4.1. Le droit d'être entendu, consacré par l'art. 29 al. 2 Cst féd., impose à l'autorité de motiver sa décision, afin que les parties puissent les comprendre et apprécier l'opportunité de les attaquer, et que les autorités de recours soient en mesure d'exercer leur contrôle (ATF 136 I 229 consid. 5.3 ; 126 I 97 consid. 2b). L'autorité peut se limiter à ne discuter que les moyens pertinents, sans être tenue de répondre à tous les arguments qui lui sont présentés (ATF 139 IV 179 consid. 2.2 ; arrêt du Tribunal fédéral 6B_146/2016 du 22 août 2016 consid. 1.1). Il suffit que l'autorité mentionne, au moins brièvement, les motifs qui l'ont guidé et sur lesquels il a fondé sa décision. Dès lors qu'on peut discerner ces motifs, le droit d'être entendu est respecté (arrêt du Tribunal fédéral 6B_226/2019 du 29 mars 2019 consid. 2.1).

4.2. En l'espèce, le Tribunal de police a considéré que l'ordonnance pénale du 4 août 2023 avait été dûment traduite en langue arabe au recourant et, partant, valablement notifiée à l'intéressé, sans autres développements.

Bien que la décision attaquée soit succinctement motivée, le recourant l'a parfaitement comprise et a pu faire valoir devant la Chambre de céans – qui dispose d'un plein pouvoir de cognition en fait et en droit (art. 391 al. 1 et 393 al. 2 CPP) – les arguments et faits qu'il considérait déterminants. L'éventuelle violation de son droit d'être entendu a ainsi été réparée.

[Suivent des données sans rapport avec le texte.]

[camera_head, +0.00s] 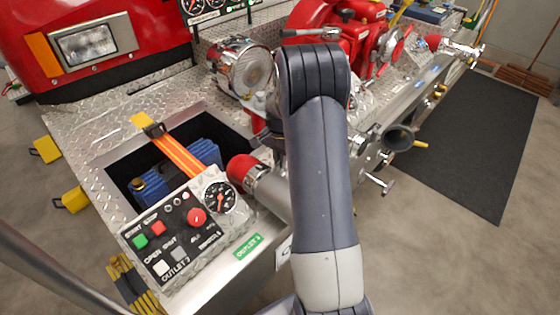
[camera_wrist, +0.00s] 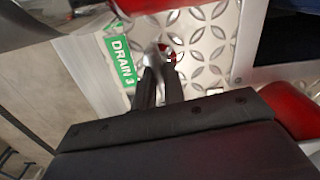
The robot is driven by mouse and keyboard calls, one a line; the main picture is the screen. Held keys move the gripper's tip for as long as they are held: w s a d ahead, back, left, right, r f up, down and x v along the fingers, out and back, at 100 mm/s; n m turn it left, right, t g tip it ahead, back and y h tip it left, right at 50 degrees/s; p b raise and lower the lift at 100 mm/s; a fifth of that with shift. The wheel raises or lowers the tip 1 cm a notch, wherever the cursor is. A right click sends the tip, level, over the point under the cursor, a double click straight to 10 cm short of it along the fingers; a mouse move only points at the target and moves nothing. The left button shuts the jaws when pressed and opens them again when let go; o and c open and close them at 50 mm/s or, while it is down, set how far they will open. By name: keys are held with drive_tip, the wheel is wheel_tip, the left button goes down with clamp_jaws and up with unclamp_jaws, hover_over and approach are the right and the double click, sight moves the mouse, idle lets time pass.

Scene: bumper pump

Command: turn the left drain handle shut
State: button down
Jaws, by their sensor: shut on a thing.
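In the wrist view my gripper (camera_wrist: 160,62) has its two dark fingers close together on a small metal drain handle (camera_wrist: 153,54). A red part (camera_wrist: 168,53) shows just beyond the fingertips. A green label (camera_wrist: 122,57) reading DRAIN 3 sits on the panel left of the fingers. The fingers cover much of the handle, so its exact angle is hard to tell. In the head view my arm hides the gripper and this handle.
Silver and red fittings lie right of my arm. A dark mat (camera_head: 478,140) covers floor at the right.

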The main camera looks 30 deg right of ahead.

Le grief sera donc rejeté.

5. 5.1. Selon l'art. 356 al. 2 CPP, le tribunal de première instance statue sur la validité de l'opposition formée à une ordonnance pénale.

5.2. À teneur de l'art. 354 CPP, le prévenu peut former opposition contre l'ordonnance pénale devant le Ministère public, par écrit et dans les 10 jours (al. 1 let. a). Si aucune opposition n'est valablement formée, l'ordonnance pénale est assimilée à un jugement entré en force (al. 3).

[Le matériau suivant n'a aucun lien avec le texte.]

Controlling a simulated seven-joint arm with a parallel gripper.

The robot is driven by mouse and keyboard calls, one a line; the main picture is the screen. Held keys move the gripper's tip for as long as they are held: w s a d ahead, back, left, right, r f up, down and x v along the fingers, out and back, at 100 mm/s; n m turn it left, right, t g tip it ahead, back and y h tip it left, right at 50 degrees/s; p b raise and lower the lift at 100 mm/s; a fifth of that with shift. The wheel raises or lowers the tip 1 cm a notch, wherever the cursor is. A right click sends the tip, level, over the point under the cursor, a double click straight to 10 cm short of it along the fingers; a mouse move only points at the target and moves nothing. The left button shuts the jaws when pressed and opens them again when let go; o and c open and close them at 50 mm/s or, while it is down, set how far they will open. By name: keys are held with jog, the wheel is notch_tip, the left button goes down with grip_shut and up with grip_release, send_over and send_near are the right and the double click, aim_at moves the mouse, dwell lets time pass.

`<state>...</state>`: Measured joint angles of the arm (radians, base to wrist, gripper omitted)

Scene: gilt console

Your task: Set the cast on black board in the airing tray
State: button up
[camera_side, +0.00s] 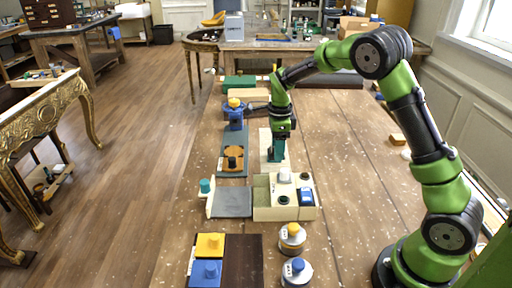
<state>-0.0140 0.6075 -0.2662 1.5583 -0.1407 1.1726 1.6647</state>
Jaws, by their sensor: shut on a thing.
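My gripper (279,137) points down over a pale board (265,143) behind the airing tray. It is shut on a small teal piece (276,154), partly covered by the fingers. I cannot tell whether this piece is the cast on black board, or whether it touches the pale board. The airing tray (262,213) is a cream box with compartments, nearer the camera than my gripper. Its left compartment (261,190) looks empty. A white knobbed piece (284,176), a dark green round piece (283,200) and a blue piece (305,197) are in or on its right part.
Left of the tray are a grey slab (232,203), a teal-knobbed white piece (206,188) and a brown piece with a dark knob (232,161). Yellow (210,245) and blue blocks (205,273) and two knobbed cylinders (292,238) stand nearer. The table's right side is mostly clear.

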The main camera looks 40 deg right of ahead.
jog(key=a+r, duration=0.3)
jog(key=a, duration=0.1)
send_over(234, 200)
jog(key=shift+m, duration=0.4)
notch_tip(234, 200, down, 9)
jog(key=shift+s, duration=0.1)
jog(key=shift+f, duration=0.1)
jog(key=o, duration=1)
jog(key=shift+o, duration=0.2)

5.3. Le système de l'ordonnance pénale n'est conforme aux exigences découlant des art. 6 CEDH et 14 Pacte ONU II que si le prévenu peut librement accepter ou refuser l'offre qui lui est faite. Mais accepter cette offre de jugement c'est aussi renoncer à l'exercice des droits fondamentaux de la personne faisant l'objet d'une accusation en matière pénale. Les droits fondamentaux liés au statut de l'accusé ne sont pas des droits absolus; l'accusé peut y renoncer, y compris de manière implicite. C'est d'ailleurs le cas de l'ordonnance pénale, puisque l'acceptation de l'offre de jugement repose sur l'absence de réaction du prévenu dans le délai institué par la loi pour former opposition. Pour renoncer valablement à ces prérogatives, il est notamment indispensable que l'accusé donne un consentement univoque, libre et éclairé. Dans le domaine de l'ordonnance pénale, il faut donc s'assurer que c'est en toute connaissance de cause que le prévenu n'a pas formé opposition. Il faudra donc, notamment, que le prévenu ait conscience de recevoir une offre de condamnation et qu'il en comprenne, à tout le moins dans les grandes lignes, la portée. Il doit encore être pleinement conscient de son droit d'être jugé par un tribunal, en formant opposition. Cette exigence de compréhension pose notamment la question de la maîtrise de la langue dans laquelle l'ordonnance est rédigée (Y. JEANNERET, L'ordonnance pénale et la procédure simplifiée dans le CPP, in Procédure pénale suisse, Approche théorique et mise en oeuvre cantonale, 2010, n. 7-9 pp. 77-78 et les références citées).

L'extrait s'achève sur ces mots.